Warner Music Group sued Imeem, a social network site with music-and-video-sharing capabilities. It wanted $150K per item posted illegally.
Now guess who’s Imeem’s new business partner?
The idea is that Imeem will stream Warner music rather than allow unauthorized downloads. In return, reports the Washington Post, Warner gets a cut of advertising from Imeem and enjoys some nice online buzz. “If you can take that, sponsor it with advertising, and have an integrated way to buy, we think we can not only retain those customers but also grow the business,” the Post quotes a Warner exec. “The more music people experience, the more they’ll want to download and own.”
The e-book angle
So, gang, here’s a question.
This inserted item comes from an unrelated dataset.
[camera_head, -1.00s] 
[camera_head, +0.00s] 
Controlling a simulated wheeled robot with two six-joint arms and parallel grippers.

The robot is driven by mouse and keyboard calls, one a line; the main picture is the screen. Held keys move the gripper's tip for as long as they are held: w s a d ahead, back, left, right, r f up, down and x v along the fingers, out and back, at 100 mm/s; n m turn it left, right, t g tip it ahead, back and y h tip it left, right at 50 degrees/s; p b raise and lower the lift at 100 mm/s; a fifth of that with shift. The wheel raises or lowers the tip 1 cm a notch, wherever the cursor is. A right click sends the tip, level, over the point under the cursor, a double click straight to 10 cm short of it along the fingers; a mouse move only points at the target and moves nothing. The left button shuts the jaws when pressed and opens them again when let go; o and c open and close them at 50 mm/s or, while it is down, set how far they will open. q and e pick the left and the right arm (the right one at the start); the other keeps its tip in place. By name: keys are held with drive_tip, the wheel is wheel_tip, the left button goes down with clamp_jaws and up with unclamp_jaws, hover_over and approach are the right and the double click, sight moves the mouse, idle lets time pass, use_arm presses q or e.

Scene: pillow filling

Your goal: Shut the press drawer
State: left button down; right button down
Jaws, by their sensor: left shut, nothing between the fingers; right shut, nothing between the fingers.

What if e-book publishers with piracy problems followed Warner’s lead and sought to befriend file-sharing sites? Would the same tactics work? Instead of streaming, the publishers could provide links to allow free file-viewing–which, as everyone knows, is often a real pain in the butt compared to downloads. Perhaps the viewing would be in a somewhat less than optimal format. At the same time the titles would be there for sampling in full, and if people were cash short and really liked a title, they could still read it to the end—such folks wouldn’t buy the book anyway. Meanwhile the publishers might think about dropping DRM and resorting to social DRM and watermarking, while nudging the file-sharing sites to cooperate and take down the illegally posted material.
Needless to say the same approach to sampling could be used from the start with legitimate e-stores, via links. In fact, I’d prefer that the publishers begin that way to reward the honest guys.
Important detail: E-book piracy isn’t nearly as major a problem as is illegal copying of music. But it could become one as displays and other technology improve.